Satellite radio also took off throughout the first decade of the 21st century, and in the US saw the introduction of Sirius Satellite Radio, which gave subscribers a variety of music, talk, news, and sports stations.
Bluetooth also introduced Double DIN touchscreen multimedia receivers as aftermarket car stereos became GPS SatNav devices and DVD players, although the touch screen capabilities were limited at first.
This last decade, however, has seen car stereos become as integral to life as our smartphones and home entertainment systems.
As well as much improved touchscreen capabilities, drivers can now connect to Apple CarPlay and Android Auto and using Voice Control can now speak to their head units to make calls, dictate text messages, and stream videos and music.
The touchscreen also makes it easier to control the fidelity of the car audio stereo, while hands free calling makes driving around town much safer.
The History Of The Car Stereo
Driving without music is like Waiting for Godot.

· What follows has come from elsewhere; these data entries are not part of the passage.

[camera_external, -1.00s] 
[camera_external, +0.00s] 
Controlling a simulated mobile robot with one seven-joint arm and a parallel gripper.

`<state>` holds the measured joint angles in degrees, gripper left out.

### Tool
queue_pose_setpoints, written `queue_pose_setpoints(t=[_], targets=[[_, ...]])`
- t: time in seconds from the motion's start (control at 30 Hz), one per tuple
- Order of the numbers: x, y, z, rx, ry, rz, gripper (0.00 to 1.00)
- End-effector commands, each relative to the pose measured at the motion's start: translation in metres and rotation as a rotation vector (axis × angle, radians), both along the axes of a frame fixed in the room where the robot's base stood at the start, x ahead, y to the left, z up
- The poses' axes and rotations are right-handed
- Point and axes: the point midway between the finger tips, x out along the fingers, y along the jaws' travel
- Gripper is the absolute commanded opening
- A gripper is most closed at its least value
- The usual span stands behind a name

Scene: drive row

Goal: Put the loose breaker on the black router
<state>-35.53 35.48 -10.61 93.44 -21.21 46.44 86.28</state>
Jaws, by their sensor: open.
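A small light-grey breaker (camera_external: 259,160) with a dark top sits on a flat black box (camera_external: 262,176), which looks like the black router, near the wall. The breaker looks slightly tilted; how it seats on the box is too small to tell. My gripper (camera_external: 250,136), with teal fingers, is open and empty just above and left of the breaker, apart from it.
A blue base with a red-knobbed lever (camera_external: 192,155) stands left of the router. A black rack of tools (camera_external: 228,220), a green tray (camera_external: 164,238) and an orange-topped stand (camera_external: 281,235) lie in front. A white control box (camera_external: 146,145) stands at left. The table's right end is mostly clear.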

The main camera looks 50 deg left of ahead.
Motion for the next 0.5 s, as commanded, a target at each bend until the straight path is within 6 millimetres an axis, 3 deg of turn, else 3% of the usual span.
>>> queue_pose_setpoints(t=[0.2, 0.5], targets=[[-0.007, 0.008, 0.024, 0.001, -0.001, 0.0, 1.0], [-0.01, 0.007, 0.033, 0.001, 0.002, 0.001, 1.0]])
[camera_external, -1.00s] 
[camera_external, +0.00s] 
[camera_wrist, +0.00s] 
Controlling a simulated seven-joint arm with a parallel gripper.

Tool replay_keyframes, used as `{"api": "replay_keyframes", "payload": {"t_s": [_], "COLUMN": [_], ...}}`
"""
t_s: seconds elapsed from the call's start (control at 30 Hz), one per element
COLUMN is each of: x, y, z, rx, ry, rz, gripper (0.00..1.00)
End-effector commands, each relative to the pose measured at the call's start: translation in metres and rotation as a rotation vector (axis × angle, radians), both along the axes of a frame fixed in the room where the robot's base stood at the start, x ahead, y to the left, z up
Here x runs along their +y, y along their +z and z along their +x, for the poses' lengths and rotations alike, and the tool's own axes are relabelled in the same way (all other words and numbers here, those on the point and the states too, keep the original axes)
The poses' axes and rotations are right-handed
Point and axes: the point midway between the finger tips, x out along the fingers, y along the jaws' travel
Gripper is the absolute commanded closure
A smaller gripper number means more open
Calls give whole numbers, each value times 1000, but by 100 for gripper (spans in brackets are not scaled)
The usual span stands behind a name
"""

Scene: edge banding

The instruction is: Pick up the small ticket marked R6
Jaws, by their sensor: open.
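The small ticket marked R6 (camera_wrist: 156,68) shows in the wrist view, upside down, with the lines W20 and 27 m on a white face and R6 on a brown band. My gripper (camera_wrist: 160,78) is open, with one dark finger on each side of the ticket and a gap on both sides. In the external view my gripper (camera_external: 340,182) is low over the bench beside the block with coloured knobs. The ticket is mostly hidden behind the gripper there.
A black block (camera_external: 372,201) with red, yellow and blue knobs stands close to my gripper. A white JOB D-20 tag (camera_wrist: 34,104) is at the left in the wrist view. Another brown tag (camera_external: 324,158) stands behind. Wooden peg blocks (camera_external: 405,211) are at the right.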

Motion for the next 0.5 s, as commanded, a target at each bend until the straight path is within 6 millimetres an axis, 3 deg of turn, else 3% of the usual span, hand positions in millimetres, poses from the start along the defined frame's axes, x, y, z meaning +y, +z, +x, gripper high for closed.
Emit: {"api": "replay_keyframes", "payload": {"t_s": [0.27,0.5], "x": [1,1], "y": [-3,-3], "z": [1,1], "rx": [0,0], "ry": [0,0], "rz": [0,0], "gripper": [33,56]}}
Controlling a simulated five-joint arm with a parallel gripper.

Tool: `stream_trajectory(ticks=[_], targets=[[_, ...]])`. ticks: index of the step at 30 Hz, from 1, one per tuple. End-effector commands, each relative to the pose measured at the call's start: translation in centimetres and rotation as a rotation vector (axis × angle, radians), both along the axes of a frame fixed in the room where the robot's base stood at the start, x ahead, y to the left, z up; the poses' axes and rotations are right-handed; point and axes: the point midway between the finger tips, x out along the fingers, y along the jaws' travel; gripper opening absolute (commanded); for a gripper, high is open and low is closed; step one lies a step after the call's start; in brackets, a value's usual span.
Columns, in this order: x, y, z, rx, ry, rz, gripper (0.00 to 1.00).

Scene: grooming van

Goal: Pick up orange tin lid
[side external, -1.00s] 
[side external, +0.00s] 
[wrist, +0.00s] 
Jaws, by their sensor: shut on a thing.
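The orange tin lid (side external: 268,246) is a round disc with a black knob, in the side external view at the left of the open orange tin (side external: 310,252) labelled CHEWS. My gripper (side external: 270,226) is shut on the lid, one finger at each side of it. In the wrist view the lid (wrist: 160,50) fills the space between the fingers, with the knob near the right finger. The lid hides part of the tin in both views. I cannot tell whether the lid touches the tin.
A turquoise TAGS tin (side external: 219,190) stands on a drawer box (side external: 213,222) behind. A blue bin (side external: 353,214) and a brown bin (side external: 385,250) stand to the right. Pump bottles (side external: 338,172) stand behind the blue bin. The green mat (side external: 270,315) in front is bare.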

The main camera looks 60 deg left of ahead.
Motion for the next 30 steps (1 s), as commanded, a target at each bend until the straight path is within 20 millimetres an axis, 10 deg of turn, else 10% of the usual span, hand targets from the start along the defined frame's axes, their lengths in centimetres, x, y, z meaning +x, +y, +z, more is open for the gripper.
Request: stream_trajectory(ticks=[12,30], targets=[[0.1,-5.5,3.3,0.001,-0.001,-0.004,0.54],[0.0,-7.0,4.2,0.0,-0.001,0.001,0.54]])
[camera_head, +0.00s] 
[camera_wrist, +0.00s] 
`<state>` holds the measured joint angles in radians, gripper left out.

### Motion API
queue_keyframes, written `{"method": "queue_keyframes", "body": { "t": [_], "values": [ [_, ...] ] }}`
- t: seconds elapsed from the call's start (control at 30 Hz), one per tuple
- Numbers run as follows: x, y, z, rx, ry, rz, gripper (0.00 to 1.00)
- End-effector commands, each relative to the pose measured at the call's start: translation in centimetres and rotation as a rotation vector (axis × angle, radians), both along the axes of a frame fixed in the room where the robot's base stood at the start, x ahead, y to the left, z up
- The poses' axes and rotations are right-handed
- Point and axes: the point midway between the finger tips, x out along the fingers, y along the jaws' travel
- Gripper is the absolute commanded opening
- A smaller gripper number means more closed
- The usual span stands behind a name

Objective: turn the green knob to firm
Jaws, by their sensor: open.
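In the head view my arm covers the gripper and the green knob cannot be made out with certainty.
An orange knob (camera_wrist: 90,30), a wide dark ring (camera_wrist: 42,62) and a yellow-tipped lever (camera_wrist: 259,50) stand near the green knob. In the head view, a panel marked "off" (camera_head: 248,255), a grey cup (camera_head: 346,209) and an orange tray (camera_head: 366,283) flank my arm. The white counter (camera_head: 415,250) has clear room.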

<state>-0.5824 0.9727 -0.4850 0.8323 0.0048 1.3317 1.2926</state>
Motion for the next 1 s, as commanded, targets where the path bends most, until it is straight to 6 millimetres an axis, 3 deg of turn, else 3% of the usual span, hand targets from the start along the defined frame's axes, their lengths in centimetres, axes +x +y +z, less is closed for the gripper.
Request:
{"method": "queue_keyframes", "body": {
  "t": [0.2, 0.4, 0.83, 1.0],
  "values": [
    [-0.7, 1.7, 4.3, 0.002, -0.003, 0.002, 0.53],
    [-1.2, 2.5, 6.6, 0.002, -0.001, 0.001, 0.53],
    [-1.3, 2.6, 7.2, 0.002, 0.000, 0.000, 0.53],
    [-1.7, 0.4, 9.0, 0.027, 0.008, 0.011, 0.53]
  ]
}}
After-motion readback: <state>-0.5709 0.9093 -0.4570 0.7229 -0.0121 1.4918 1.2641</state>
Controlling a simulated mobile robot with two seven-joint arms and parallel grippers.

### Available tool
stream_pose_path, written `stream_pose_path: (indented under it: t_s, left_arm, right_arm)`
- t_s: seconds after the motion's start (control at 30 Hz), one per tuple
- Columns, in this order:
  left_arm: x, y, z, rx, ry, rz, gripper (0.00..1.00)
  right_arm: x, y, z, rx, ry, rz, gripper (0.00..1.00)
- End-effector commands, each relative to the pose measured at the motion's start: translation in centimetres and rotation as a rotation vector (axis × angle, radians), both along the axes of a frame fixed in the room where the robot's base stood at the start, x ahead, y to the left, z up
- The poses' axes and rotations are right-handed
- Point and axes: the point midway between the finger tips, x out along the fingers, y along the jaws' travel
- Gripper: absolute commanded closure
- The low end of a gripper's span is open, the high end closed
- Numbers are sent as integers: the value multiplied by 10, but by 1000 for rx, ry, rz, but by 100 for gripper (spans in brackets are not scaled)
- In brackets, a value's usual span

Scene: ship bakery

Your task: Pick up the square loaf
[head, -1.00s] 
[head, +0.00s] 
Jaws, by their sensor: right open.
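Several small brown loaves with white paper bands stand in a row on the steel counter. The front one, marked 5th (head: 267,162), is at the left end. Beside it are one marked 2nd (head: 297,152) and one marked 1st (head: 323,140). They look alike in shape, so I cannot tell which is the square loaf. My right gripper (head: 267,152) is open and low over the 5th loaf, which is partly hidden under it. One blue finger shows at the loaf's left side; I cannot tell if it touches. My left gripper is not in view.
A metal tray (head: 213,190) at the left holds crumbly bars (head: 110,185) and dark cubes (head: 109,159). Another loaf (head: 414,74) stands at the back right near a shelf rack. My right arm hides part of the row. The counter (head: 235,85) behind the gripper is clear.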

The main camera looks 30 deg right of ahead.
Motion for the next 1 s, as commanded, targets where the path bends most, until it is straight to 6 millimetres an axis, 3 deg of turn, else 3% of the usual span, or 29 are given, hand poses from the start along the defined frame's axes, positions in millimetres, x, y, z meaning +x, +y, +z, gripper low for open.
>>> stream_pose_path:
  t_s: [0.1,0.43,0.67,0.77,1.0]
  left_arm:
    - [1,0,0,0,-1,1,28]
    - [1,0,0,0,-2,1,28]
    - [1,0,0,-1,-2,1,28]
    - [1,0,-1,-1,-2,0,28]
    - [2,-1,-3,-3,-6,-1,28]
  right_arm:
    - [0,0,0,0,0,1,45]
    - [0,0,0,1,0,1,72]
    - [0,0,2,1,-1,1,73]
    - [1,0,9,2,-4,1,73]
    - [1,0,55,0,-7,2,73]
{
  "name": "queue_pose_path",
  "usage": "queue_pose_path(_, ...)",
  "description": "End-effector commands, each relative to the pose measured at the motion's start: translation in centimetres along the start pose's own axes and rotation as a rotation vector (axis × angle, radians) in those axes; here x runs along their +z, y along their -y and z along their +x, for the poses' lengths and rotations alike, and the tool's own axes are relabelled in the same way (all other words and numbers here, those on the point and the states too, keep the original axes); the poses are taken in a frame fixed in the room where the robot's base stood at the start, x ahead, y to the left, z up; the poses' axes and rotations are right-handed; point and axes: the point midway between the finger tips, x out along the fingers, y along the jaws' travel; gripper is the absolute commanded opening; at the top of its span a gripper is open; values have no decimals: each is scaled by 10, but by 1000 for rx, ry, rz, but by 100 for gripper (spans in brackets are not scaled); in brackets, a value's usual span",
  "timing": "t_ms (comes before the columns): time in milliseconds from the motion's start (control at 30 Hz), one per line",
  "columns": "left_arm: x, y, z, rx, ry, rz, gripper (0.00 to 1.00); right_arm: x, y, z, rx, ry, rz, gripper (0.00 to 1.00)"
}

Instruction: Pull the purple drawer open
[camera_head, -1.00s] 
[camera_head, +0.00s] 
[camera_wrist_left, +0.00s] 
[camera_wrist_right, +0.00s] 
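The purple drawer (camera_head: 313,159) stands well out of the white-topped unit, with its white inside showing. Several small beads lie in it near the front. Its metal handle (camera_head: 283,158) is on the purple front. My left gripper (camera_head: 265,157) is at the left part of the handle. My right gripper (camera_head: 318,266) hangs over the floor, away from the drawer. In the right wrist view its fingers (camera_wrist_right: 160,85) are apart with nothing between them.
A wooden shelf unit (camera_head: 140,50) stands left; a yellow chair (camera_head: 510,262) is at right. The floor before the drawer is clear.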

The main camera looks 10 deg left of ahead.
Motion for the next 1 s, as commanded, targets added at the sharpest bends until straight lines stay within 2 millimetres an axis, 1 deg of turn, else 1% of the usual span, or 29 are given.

Can you imagine not having music at the very least.
As with everything else, the history of the car stereo is an interesting evolution of technology. From an AM radio receiver that can’t possibly be heard while driving to a multimedia, touchscreen, Voice Control music and video system, car stereos have come a long way.
Arguably the most interesting car stereo has been the Chryco RCA 7-inch single duke box-style car stereo, and as basic as it has become nobody would want to be without a car radio receiver.
Whether you only need a radio in your car, or you want it all: CarPlay, SatNav, Voice Control, music EQ, and a 12-inch, high-definition touchscreen display to watch your favorite movies, car stereos offer so much and have become an integral part of our lives.
It makes you wonder, what will the car stereo of tomorrow be like!